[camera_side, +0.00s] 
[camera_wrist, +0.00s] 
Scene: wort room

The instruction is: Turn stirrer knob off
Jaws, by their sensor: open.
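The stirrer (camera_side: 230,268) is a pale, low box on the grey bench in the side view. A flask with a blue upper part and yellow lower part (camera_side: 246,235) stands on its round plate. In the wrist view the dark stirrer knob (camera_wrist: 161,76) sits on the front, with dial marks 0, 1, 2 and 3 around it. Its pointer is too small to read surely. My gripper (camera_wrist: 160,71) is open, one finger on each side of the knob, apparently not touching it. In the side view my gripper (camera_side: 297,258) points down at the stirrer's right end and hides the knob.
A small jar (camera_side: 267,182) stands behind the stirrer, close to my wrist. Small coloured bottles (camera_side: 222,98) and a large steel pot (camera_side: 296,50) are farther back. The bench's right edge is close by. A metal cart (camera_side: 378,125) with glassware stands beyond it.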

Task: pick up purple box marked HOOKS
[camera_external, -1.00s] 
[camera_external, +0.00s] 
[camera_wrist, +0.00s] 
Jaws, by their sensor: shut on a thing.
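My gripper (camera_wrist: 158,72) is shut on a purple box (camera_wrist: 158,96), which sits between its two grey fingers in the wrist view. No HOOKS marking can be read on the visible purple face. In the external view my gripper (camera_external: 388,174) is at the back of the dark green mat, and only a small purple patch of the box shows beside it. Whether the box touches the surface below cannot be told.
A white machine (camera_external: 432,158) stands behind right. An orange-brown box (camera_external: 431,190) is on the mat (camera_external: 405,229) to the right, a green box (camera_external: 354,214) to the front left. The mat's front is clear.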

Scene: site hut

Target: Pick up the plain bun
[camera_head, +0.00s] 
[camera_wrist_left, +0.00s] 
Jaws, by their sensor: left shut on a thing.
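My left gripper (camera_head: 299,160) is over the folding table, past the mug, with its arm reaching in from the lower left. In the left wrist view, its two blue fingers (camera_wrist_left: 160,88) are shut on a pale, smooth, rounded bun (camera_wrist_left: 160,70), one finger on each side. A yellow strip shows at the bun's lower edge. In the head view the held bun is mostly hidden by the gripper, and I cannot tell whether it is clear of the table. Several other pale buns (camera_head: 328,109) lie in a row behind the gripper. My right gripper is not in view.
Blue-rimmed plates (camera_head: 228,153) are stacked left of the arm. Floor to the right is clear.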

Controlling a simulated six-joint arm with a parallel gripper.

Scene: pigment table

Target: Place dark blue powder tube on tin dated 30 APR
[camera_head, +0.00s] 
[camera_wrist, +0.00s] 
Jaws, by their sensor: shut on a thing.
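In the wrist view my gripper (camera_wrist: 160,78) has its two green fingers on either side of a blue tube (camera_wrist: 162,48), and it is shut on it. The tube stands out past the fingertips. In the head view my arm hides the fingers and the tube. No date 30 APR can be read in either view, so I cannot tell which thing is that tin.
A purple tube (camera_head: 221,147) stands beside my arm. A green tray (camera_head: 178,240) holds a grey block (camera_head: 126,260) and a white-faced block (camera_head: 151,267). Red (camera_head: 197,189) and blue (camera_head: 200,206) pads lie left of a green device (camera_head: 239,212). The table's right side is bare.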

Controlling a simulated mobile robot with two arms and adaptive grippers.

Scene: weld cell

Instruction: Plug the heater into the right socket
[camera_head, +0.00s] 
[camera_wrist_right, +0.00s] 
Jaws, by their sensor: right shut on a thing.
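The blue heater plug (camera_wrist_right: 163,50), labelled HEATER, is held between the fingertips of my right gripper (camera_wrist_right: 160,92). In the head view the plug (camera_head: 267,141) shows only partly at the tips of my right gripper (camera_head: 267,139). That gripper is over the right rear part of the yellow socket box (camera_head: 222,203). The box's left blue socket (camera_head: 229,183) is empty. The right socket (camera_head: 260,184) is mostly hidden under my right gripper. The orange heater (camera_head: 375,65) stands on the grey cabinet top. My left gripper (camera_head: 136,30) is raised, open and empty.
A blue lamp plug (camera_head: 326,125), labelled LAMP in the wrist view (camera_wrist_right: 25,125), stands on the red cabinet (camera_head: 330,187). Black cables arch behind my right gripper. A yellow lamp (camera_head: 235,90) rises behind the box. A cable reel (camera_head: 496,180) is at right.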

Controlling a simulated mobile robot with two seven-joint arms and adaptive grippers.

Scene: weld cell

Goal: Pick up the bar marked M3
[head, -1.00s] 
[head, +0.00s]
◆ ◆ ◆
**SHORT EXERCISE:**
Retype every record above exactly as it appears.

**ANSWER TO THIS PROBLEM:**
[camera_side, +0.00s] 
[camera_wrist, +0.00s] 
Scene: wort room

The instruction is: Turn stirrer knob off
Jaws, by their sensor: open.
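The stirrer (camera_side: 230,268) is a pale, low box on the grey bench in the side view. A flask with a blue upper part and yellow lower part (camera_side: 246,235) stands on its round plate. In the wrist view the dark stirrer knob (camera_wrist: 161,76) sits on the front, with dial marks 0, 1, 2 and 3 around it. Its pointer is too small to read surely. My gripper (camera_wrist: 160,71) is open, one finger on each side of the knob, apparently not touching it. In the side view my gripper (camera_side: 297,258) points down at the stirrer's right end and hides the knob.
A small jar (camera_side: 267,182) stands behind the stirrer, close to my wrist. Small coloured bottles (camera_side: 222,98) and a large steel pot (camera_side: 296,50) are farther back. The bench's right edge is close by. A metal cart (camera_side: 378,125) with glassware stands beyond it.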

Task: pick up purple box marked HOOKS
[camera_external, -1.00s] 
[camera_external, +0.00s] 
[camera_wrist, +0.00s] 
Jaws, by their sensor: shut on a thing.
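My gripper (camera_wrist: 158,72) is shut on a purple box (camera_wrist: 158,96), which sits between its two grey fingers in the wrist view. No HOOKS marking can be read on the visible purple face. In the external view my gripper (camera_external: 388,174) is at the back of the dark green mat, and only a small purple patch of the box shows beside it. Whether the box touches the surface below cannot be told.
A white machine (camera_external: 432,158) stands behind right. An orange-brown box (camera_external: 431,190) is on the mat (camera_external: 405,229) to the right, a green box (camera_external: 354,214) to the front left. The mat's front is clear.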

Scene: site hut

Target: Pick up the plain bun
[camera_head, +0.00s] 
[camera_wrist_left, +0.00s] 
Jaws, by their sensor: left shut on a thing.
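My left gripper (camera_head: 299,160) is over the folding table, past the mug, with its arm reaching in from the lower left. In the left wrist view, its two blue fingers (camera_wrist_left: 160,88) are shut on a pale, smooth, rounded bun (camera_wrist_left: 160,70), one finger on each side. A yellow strip shows at the bun's lower edge. In the head view the held bun is mostly hidden by the gripper, and I cannot tell whether it is clear of the table. Several other pale buns (camera_head: 328,109) lie in a row behind the gripper. My right gripper is not in view.
Blue-rimmed plates (camera_head: 228,153) are stacked left of the arm. Floor to the right is clear.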

Controlling a simulated six-joint arm with a parallel gripper.

Scene: pigment table

Target: Place dark blue powder tube on tin dated 30 APR
[camera_head, +0.00s] 
[camera_wrist, +0.00s] 
Jaws, by their sensor: shut on a thing.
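In the wrist view my gripper (camera_wrist: 160,78) has its two green fingers on either side of a blue tube (camera_wrist: 162,48), and it is shut on it. The tube stands out past the fingertips. In the head view my arm hides the fingers and the tube. No date 30 APR can be read in either view, so I cannot tell which thing is that tin.
A purple tube (camera_head: 221,147) stands beside my arm. A green tray (camera_head: 178,240) holds a grey block (camera_head: 126,260) and a white-faced block (camera_head: 151,267). Red (camera_head: 197,189) and blue (camera_head: 200,206) pads lie left of a green device (camera_head: 239,212). The table's right side is bare.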

Controlling a simulated mobile robot with two arms and adaptive grippers.

Scene: weld cell

Instruction: Plug the heater into the right socket
[camera_head, +0.00s] 
[camera_wrist_right, +0.00s] 
Jaws, by their sensor: right shut on a thing.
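The blue heater plug (camera_wrist_right: 163,50), labelled HEATER, is held between the fingertips of my right gripper (camera_wrist_right: 160,92). In the head view the plug (camera_head: 267,141) shows only partly at the tips of my right gripper (camera_head: 267,139). That gripper is over the right rear part of the yellow socket box (camera_head: 222,203). The box's left blue socket (camera_head: 229,183) is empty. The right socket (camera_head: 260,184) is mostly hidden under my right gripper. The orange heater (camera_head: 375,65) stands on the grey cabinet top. My left gripper (camera_head: 136,30) is raised, open and empty.
A blue lamp plug (camera_head: 326,125), labelled LAMP in the wrist view (camera_wrist_right: 25,125), stands on the red cabinet (camera_head: 330,187). Black cables arch behind my right gripper. A yellow lamp (camera_head: 235,90) rises behind the box. A cable reel (camera_head: 496,180) is at right.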

Controlling a simulated mobile robot with two seven-joint arms and adaptive grippers.

Scene: weld cell

Goal: Pick up the bar marked M3
[head, -1.00s] 
[head, +0.00s]

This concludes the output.